Tool calls from robot episodes:
## BEGIN

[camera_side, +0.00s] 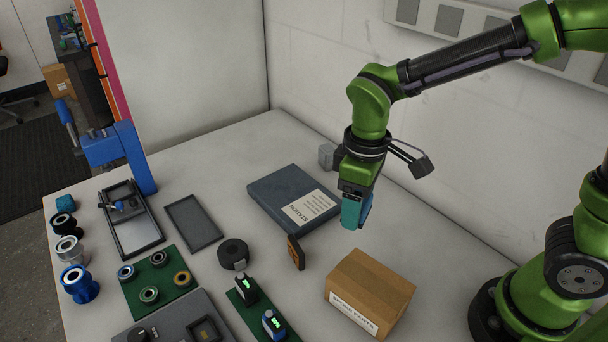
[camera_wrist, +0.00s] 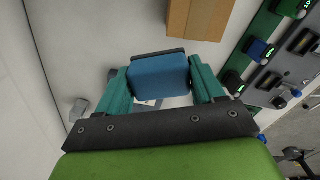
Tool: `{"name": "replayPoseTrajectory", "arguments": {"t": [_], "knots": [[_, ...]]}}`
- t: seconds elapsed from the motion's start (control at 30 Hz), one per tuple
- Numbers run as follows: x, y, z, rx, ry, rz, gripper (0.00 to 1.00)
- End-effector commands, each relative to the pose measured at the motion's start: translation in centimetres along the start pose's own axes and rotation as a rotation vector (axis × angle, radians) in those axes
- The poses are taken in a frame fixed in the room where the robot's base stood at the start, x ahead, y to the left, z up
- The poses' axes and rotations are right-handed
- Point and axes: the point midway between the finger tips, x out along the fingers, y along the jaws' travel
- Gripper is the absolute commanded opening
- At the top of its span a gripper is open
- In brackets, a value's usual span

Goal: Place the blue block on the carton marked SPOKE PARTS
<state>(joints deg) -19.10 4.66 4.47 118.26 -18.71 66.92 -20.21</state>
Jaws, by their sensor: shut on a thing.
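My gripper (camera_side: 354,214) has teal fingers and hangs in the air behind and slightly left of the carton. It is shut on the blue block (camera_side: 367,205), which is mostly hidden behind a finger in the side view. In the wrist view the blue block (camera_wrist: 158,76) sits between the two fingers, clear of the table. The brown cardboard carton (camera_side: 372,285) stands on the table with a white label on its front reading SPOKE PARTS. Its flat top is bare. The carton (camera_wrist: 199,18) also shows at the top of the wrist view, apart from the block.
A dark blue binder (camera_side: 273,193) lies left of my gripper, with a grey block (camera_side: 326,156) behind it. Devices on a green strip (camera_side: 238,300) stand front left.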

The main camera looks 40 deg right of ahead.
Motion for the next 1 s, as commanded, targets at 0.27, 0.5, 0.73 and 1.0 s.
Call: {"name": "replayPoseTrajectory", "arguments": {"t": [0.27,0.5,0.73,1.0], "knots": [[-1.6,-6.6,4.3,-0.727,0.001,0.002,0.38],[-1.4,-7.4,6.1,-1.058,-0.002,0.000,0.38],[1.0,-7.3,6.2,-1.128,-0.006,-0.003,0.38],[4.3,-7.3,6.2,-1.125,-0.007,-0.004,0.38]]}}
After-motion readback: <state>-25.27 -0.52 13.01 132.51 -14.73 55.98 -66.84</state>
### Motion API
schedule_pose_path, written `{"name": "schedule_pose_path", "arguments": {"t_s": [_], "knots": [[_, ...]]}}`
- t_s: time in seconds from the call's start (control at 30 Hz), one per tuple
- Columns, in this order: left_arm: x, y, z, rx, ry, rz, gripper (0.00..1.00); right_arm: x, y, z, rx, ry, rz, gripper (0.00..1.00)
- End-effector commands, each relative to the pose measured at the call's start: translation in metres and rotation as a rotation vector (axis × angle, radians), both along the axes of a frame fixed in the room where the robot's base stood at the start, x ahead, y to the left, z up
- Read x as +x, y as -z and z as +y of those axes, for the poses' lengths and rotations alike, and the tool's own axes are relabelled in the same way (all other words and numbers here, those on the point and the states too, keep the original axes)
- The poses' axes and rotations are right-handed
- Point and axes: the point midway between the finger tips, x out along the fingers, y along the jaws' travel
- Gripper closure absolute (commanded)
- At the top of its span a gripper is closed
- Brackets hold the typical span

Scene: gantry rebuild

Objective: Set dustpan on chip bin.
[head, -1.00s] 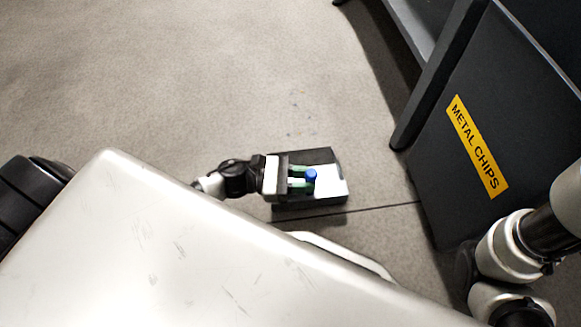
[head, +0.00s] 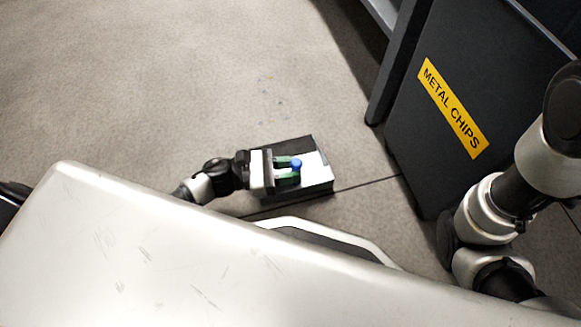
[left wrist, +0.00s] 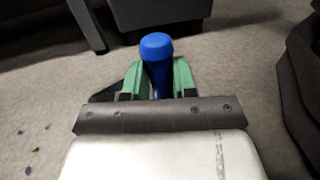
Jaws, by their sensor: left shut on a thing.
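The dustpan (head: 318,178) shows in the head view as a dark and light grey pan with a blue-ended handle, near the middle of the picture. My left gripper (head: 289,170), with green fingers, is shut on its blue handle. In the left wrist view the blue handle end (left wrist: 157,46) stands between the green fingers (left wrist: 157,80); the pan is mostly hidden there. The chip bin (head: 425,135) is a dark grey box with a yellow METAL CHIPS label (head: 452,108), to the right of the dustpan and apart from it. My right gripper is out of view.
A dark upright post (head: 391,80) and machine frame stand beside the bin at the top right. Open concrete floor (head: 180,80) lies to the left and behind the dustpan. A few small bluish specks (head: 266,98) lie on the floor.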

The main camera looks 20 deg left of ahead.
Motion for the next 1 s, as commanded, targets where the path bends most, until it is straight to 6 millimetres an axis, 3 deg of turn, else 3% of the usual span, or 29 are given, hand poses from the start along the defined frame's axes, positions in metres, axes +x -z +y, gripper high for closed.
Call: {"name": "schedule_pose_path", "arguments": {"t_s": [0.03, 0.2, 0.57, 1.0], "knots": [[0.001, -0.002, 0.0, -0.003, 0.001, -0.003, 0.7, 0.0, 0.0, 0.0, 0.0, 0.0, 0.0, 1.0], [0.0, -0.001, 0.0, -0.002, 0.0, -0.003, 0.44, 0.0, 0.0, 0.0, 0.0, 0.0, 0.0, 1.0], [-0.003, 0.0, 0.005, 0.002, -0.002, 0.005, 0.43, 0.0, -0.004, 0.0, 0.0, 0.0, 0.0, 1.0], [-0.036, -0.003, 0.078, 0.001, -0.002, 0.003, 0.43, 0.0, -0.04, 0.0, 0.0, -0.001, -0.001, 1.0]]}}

## END

■ EXERCISE DIRECTIONS ■
In the records above, find each line that holds the word "looks"; copy all such lines.

■ ANSWER TO THIS TASK ■
The main camera looks 40 deg right of ahead.
The main camera looks 20 deg left of ahead.

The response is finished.